Landlords Also Uneasy About Interest Rates, Taxation, and Excessive Regulation
Given the current economic climate, it would have been stunning if landlords hadn’t said that interest rates were a concern. If Brexit weakens the pound this could feed through into inflation. This could motivate, or even, force, the Bank of England to raise interest rates. As both history and mathematics demonstrate, there is a limit as to how far you can cut interest rates (unless you are prepared to go into negative-interest-rate territory). But there is, effectively, limitless scope for increases.
Similar comments from landlords apply to taxation. In simple terms, when governments become strapped for cash, there is usually a limit as to how far they can cut back their spending commitments. If nothing else, they need to meet their debt obligations.
Their tax-raising powers, by contrast, are only curtailed by political expediency.

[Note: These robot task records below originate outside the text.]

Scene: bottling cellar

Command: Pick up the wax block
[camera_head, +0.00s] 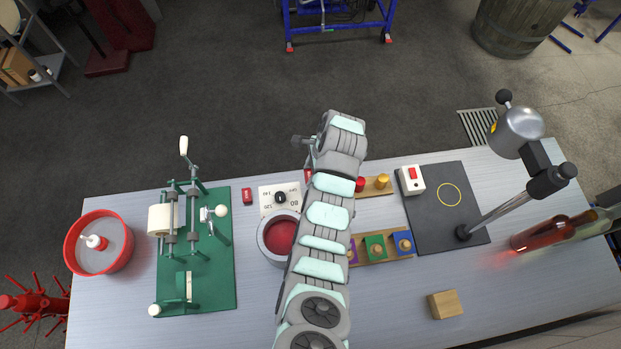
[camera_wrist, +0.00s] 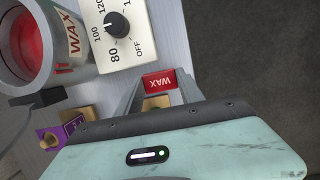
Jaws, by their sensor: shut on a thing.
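The wax block is a small red block marked WAX (camera_wrist: 158,80), between the two fingers of my gripper (camera_wrist: 160,92) in the wrist view. The gripper is shut on it. In the camera_head view a bit of red (camera_head: 308,175) shows at the left edge of my arm, beside the dial box; my arm hides most of the gripper there. I cannot tell whether the block is clear of the tabletop. A tan piece shows just below the block in the wrist view, partly hidden by my gripper.
The wax pot (camera_head: 266,245) and dial box (camera_head: 272,197) stand left of my arm. Wooden racks with coloured blocks (camera_head: 377,248) lie right of it. A second small red block (camera_head: 247,195) sits by the green-based machine (camera_head: 225,280). The lamp (camera_head: 515,130) overhangs the right side.

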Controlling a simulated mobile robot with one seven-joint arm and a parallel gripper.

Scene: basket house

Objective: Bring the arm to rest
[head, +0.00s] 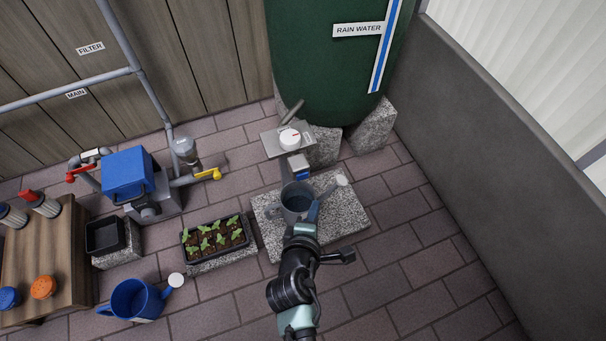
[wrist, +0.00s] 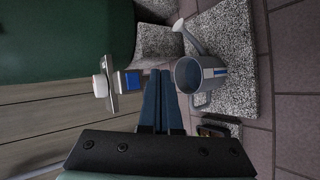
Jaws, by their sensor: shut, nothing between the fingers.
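My gripper (head: 314,208) is at the end of my arm, in front of the grey watering can in the head view. In the wrist view its two blue fingers (wrist: 162,84) lie together, shut, with nothing between them. The grey watering can (head: 292,213) stands upright on a speckled stone slab (head: 345,218). Its open top and spout show in the wrist view (wrist: 219,83), to the right of the fingertips. My gripper partly hides the can in the head view. Whether the fingers touch it I cannot tell.
A white knob (head: 289,138) on a grey plate and the green rain-water tank (head: 320,75) are behind the can. A seedling tray (head: 215,240), blue watering can (head: 135,299) and wooden bench (head: 45,260) are left. Paving (head: 420,265) is clear to the right, before a wall (head: 480,140).

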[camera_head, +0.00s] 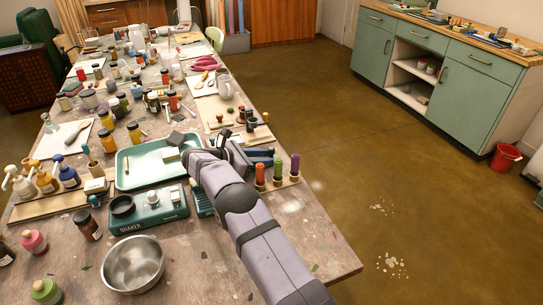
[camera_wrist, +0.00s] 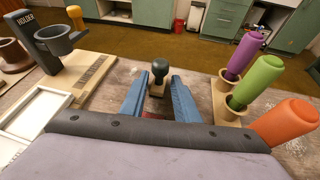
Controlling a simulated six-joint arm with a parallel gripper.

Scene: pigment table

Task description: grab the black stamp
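The stamp (camera_wrist: 159,70) has a dark, round knob, looking black to dark green, on a small wooden base. In the wrist view it stands upright at the centre, near my fingertips and in line with the gap between them. My gripper (camera_wrist: 160,88) is open, with one blue finger on each side of that gap. I see no clear contact with the stamp. In the head view my gripper (camera_head: 261,156) is low over the table's right edge, and I cannot make out the stamp there.
Purple (camera_wrist: 246,54), green (camera_wrist: 258,83) and orange (camera_wrist: 285,122) handles stand in wooden holders close on the right. A board with a dark holder ring (camera_wrist: 55,41) lies to the left. A teal tray (camera_head: 133,181) and a metal bowl (camera_head: 133,264) are on the cluttered table.

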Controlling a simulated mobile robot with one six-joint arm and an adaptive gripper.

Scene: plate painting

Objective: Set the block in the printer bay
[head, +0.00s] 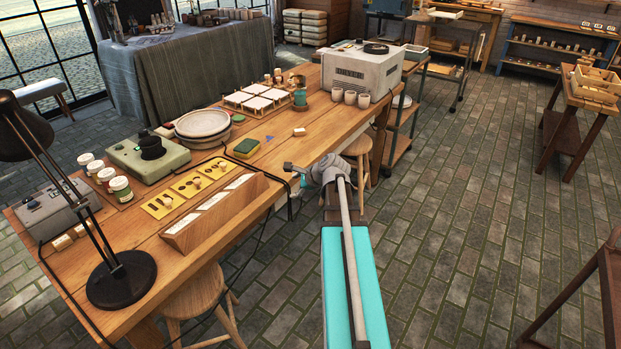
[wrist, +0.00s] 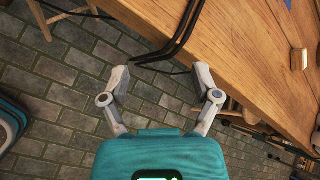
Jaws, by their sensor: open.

Given everything that has happened over recent years (for example the elimination of Mortgage Tax Relief), it’s understandable that landlords might be wary of the possibility that they could be seen, not to put too fine a point on it, as cash cows, ripe for milking.
The protection against this outcome, however, would be that landlords would inevitably have to pass excessive increases in taxation on to tenants. Last, but by no means least, there is concern about excessive regulation. Again, however, the protection against this is that increasing the administrative burden on landlords would risk landlords hiring professional assistance and passing the costs on to tenants. Alternatively, some might choose to exit the market. This would reduce the supply of rental accommodation as well as the level of competition among those who provide it.